Peut-être peut-on y voir aussi la découverte des possibilités du ''parlant'' forcément plus attirant pour un auteur de pièces de théâtre, qui plus est amateur de ''bons mots''.

Pourtant, Guitry avait eu une inspiration curieuse, bien plus tôt, en 1915, en s'emparant d'une caméra (muette bien sûr) pour filmer quelques vieillards célèbres. Ceux de chez nous allait alors devenir un document d'histoire.

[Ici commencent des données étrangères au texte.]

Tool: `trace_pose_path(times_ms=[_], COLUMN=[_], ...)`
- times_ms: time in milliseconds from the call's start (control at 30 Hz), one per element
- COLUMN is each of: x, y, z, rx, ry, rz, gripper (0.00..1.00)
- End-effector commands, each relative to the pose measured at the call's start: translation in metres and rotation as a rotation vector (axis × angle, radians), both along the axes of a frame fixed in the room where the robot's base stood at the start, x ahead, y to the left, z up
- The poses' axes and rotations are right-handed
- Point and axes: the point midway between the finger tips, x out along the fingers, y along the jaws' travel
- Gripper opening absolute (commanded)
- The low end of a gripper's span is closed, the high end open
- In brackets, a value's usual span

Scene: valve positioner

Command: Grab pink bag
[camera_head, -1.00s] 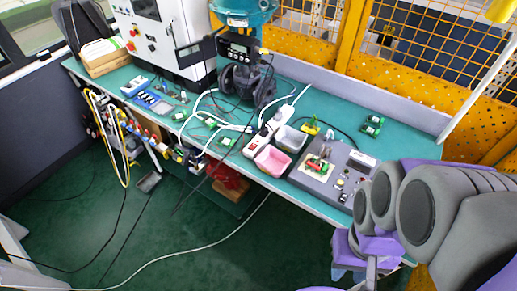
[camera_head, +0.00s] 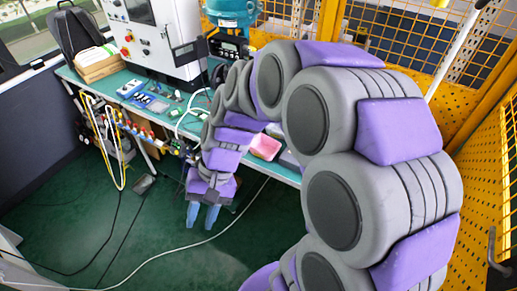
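A small open pink container (camera_head: 265,147) sits on the front edge of the green workbench; it is the only pink thing I can make out, and I cannot tell that it is a bag. My gripper (camera_head: 202,215) hangs pointing down in front of the bench, left of and below the pink container. Its two blue fingers are apart, with nothing seen between them. The lower shelf area behind my gripper is hidden, including the spot where a red item showed earlier.
My grey and purple arm covers the right half of the bench. The green workbench (camera_head: 170,122) carries a white cabinet (camera_head: 160,40), a blue-green valve actuator (camera_head: 232,12) and cables. Hoses (camera_head: 95,125) hang at the left. The green floor (camera_head: 150,225) is mostly clear, with cables across it.

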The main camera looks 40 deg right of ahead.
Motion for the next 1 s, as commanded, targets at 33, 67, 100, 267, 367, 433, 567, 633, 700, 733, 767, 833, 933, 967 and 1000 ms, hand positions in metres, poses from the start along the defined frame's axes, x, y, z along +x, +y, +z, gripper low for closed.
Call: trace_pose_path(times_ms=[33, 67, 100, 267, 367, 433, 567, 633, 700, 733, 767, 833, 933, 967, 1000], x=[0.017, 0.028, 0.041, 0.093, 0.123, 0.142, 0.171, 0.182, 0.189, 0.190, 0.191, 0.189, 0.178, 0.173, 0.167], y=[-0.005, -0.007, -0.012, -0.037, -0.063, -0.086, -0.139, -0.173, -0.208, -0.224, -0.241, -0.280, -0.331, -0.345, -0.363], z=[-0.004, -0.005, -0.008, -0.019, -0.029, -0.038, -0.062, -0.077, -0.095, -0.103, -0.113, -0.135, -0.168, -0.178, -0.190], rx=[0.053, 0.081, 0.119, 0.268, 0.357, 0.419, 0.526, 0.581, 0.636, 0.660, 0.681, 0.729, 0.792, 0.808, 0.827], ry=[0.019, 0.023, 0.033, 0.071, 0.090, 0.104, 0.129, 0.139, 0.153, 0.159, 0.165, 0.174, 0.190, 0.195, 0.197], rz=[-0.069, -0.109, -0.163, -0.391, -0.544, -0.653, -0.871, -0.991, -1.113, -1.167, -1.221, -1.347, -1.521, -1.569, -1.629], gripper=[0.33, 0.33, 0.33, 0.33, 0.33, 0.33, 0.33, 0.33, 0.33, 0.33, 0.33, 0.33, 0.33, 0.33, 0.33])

Dans ces vingt minutes de film, avec une mise en scène strictement illustrative (l'artiste dans sa fonction), un peu gauche, il nous était donné de contempler, avec un léger voyeurisme, les portraits rapides des artistes et des créateurs avec lesquels il illustrait la causerie qu'il donnait avec sa femme d'alors (Charlotte Lyses) sur les grands contemporains.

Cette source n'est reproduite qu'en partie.